Harden’s obviously been a great point guard through the first eight games of the season, but he’s also been a stunning one. All the things that make him such a devastating isolation player—all those nearly imperceptible feints, reflexive twitches, and seamless shifts of weight and direction—are also what have allowed him to play this season like some kind of Steve Nash-Michael Jordan hybrid.
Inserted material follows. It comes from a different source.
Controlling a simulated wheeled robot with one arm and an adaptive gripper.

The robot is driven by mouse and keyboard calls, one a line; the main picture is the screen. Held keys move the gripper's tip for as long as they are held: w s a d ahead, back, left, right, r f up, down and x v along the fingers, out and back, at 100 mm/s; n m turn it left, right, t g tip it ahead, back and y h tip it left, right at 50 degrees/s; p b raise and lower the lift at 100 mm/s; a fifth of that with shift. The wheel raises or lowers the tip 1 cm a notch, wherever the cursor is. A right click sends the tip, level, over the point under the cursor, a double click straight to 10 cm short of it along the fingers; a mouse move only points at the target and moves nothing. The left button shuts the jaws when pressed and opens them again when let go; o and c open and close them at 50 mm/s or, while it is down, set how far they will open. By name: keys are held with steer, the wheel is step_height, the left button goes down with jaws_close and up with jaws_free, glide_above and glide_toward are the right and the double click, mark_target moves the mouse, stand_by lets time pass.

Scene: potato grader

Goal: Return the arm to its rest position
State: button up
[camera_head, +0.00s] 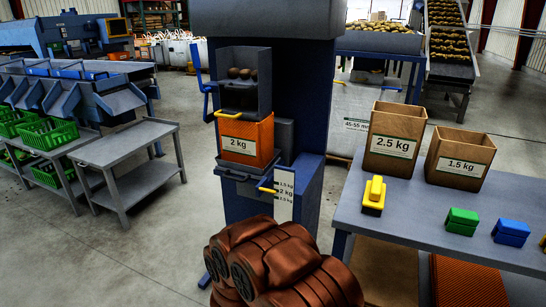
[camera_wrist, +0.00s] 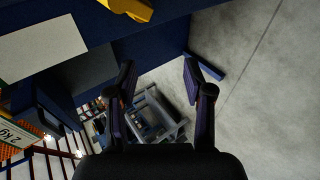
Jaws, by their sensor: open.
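My gripper (camera_wrist: 158,70) shows in the wrist view with its two dark fingers spread apart. Nothing is between them. Beyond the fingers are a blue machine frame and grey concrete floor. In the head view the fingers cannot be made out. The blue bagging machine (camera_head: 293,100) stands at the centre, with an orange mesh bag (camera_head: 264,142) labelled 2 kg at its front.
A blue-grey table (camera_head: 425,205) at right holds two paper bags (camera_head: 396,135) (camera_head: 460,155) and yellow, green and blue blocks. A grey side table (camera_head: 124,143) and green crates (camera_head: 45,133) stand at left. Floor (camera_head: 130,255) at lower left is clear.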

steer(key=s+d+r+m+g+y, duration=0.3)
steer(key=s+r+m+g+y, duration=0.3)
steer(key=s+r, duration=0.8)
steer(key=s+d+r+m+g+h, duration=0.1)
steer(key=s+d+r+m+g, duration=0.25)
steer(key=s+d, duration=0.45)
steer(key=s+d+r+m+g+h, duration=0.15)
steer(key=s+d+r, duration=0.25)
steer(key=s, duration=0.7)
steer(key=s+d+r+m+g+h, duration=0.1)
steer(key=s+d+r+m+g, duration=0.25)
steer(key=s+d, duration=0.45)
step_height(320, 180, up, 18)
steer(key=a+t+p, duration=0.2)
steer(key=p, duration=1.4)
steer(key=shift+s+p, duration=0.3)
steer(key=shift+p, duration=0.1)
Passes leave his hands without ever compromising the fluidity of his motions, and each one is perfectly weighted and timed. It’s harder for me to light a match than it is for James Harden to throw a perfect lob or drop pass while running at full speed and dribbling through a defense.
This is dumb:
So is this:
In hindsight, it seems sort of stupid that a guy like Harden—a player who can make those passes, go by any defender he wants to, and squeeze off a beautiful jumper from any spot on the floor—wasn’t empowered to run the Rockets’ offense long before this. The Steph Curry archetype has been around for a while now, and yet the Rockets thought it was a good idea to have Patrick Beverley be their point guard in years past.
No matter, Harden has the reins now and he’s responded by playing the best basketball of his career. More than that, a great player who was once an avatar of groan-inducing isolation play, lazy defense, and failed teamwork is now simply a great player. Nobody can say they aren’t having fun watching James Harden play basketball these days.